Lone Shieling. This is a quiet half-mile descent into a 300-year old hardwood forest where more than 90% of the trees are vibrant sugar maples. Highlights include a replica of a Scottish sheep-crofter's hut and a rushing stream that makes an excellent doggie whirlpool.
Coastal. A short wooded hike leads to a generally deserted sandy beach for good Atlantic Ocean dog swimming (dogs are not allowed at the main swimming beach in Cape Breton Highlands National Park) and then heads along the coast for three miles. A good place to turn around on this linear trek is a large beach covered with smooth, egg-shaped cobbles.
Jack Pine. This 1.7-mile loop travels through a forest of pioneering jack pinesthat grow tenaciously on the hard rocky surface and pops out onto the rocky Atlantic coast with several dramatic blowholes.
Franey.

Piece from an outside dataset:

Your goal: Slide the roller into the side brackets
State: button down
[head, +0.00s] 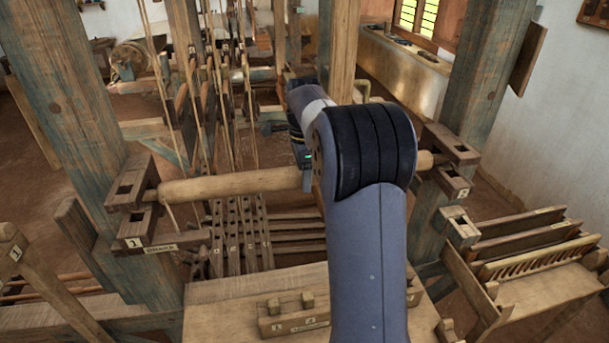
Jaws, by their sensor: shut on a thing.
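The roller (230,185) is a pale wooden bar lying nearly level across the loom frame. Its left end reaches the left bracket (135,200), a pair of slotted wooden blocks on the left post. Its right end shows past my arm, close to the right bracket (450,160) on the right post. I cannot tell whether either end is seated. My gripper (307,180) is shut on the roller near its middle. Most of the gripper and the roller's middle are hidden behind my arm.
The left post (75,120) and right post (490,75) stand close outside the roller's ends. Heddle cords and treadles (232,235) lie behind and below it. A bench (215,300) with small wooden blocks is in front. A slatted rack (530,245) stands at right.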

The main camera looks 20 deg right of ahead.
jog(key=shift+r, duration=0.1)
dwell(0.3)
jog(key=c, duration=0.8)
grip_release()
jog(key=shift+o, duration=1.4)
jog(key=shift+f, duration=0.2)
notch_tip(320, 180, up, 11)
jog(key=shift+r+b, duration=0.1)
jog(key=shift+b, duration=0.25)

One of the star trails on Cape Breton, the Franey trail climbs 366 meters (almost 1200 feet) in 3 kilometers, ending on rocky summits with the best overlooks of the Atlantic Ocean, Middle Head and Ignonish Beach. The descnet is totally on an old access road and uninspiring in comparison.
Middle Head. An easy-walking 2.5-mile loop leads out into the Atlantic Ocean where spruce woodlands give way to grassy headlands. You'll get surf and mountain views on both sides of the loop. Cape Breton Highlands National Park is home to the Highland Links, a masterpiece by legendary course designer Stanley Thompson. He called this 1939 creation his "mountains and ocean course" and is currently ranked the top golf course in Canada and the 69th top course in the world. Since it is in the national park, the same rules apply for the golf course as the hiking trails and your dog is welcome to join your foursome as you play.

4. Fundy National Park Moncton, New Brunswick
Fundy National Park was created to protect an 80-square mile swath of the Maritime Acadian Highlands. This is an area where the deep green forests of the Caledonia Highlands sweep across a rolling plateau to reach the highest tides in the world at the Bay of Fundy. You can watch the water level change as much as 40 feet between low and high tides.

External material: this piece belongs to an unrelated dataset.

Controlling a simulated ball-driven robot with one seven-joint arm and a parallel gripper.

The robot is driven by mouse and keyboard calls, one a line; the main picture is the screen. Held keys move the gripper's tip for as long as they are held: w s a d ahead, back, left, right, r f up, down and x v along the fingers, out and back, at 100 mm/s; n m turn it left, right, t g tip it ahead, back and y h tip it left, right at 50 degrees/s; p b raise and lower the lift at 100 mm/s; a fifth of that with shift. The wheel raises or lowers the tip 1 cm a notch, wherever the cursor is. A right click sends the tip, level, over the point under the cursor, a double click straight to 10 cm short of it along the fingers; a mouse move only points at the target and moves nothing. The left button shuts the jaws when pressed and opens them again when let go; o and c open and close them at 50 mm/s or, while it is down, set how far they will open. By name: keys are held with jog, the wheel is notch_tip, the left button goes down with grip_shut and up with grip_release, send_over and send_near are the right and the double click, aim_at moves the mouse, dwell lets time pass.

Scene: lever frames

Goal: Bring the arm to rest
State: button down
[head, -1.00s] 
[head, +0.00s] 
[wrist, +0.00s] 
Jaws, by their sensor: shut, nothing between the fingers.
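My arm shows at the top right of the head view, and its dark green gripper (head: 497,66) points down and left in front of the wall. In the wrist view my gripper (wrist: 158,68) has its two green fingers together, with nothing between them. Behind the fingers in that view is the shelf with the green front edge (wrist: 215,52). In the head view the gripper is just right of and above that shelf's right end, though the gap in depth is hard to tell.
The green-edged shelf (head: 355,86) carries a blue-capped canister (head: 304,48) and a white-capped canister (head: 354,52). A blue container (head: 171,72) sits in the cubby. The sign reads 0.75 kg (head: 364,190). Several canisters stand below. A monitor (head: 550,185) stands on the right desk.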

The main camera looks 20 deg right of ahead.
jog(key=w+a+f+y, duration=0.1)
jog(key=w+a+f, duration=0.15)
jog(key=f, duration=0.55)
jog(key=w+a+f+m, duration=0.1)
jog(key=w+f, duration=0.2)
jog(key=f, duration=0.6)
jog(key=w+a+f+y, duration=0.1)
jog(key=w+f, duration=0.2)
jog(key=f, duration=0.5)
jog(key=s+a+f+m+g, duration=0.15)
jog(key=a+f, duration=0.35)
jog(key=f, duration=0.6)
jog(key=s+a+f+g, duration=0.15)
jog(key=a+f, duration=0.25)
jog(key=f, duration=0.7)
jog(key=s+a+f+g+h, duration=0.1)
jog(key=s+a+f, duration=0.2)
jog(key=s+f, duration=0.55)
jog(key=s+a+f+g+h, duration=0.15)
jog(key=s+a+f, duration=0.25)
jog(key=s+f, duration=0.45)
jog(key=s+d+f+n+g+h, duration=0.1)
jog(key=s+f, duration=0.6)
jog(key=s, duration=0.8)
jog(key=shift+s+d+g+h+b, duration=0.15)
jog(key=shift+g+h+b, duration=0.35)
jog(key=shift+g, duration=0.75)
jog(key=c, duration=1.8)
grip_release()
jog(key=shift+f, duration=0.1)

Fundy National Park features 25 dog-friendly trails, most of which are quite sporty. The trails are broken out for canine hikers by the natural features they highlight: coastal trails, waterfall trails, river valleys, forest trails and lake trails. Only a handful are loop trails, although there are many combinations to be formed to create ambitious loops. The Fundy Circuit links seven hiking trails and covers 30 miles, including four campsites.

While the big attraction of Fundy is its great tides, most of the trails offer only sporadic views of the famous bay. Some of the best come on the Matthews Head Trail, a 4.5-kilometer loop that begins and ends in open meadow and in between dips into thick red spruce forests. Nearby is the eerie Devil's Half Acreloop. Its dark mossy crevasses, nooks and crannies are the park's best testament to the region's ultra-moist climate.

Away from the coast, fast-flowing streams have been busy cutting valleys and canyons through the plateau. Look for hardy climbs through hardwood and spruce forests here. Wooden steps have been added on several trails to help out. One, the Dickson Falls Loop, is completely built on boardwalk from the top of the falls into a valley cooled by cascading water.

Several beaches are accessible from the trails to experience the phenomenal tides of the Bay of Fundy. The Point Wolfe Beach Trail is a short descent to a long beach (at low tide) where your dog can frolic in the receding (or oncoming) waves.

5. Forillon National Park Gaspe, Quebec
Jacques Cartier sailed along the snakehead-shaped Gaspé Peninsula in 1534 to claim the territory for France. Named for the Mi’kmaq Indian word meaning “land’s end,” the Appalachian Mountains tumble into the sea in Forillon National Park on the peninsula’s northeast tip.

Dogs are welcome on all nine trails across Forillon’s 95 square miles. The marquee trail is Les Graves Trail, a linear route that can be accessed by car at several points along its 8.9 kilometers. It bounds along Gaspe Bay through light forests and meadows; drops onto sandy beach coves for canine swimming; and passes through Grande-Grove National Historic Site where the homestead of generations of fisherman-farmers is preserved. The trail also tracks through two historic cemeteries.

Les Graves Trail then climbs into the thick forest and finishes up on the last steps of the International Appalachian Trail that ends (or begins) its 4,555-kilometer journey at the very tip of Cap-Gaspé after beginning in Georgia. At the very end of Les Graves Trail another trail leads downhill for a kilometer to a small observation deck where you can see the very end of the Appalachian Mountains as the world’s oldest mountain range cascades beneath the sea. In the waters off-shore you and your dog can watch some of the seven species of whales that haunt the region and maybe spy a harbor seal on the rocks.

The Mont-Saint Alban Trail visits both sides of the peninsula in its 8.5-kilometer loop (“boucle” in French) and passes an 80-foot high observation tower. The tower, whose wide steps can be climbed by a dog, overlooks the Gulf of St. Lawrence with a 360-degree view. Although named for the waterfall traversed top and bottom by the trail boardwalk, La Chute Trail is actually worth a visit more for its maple forest than the tumbling waters.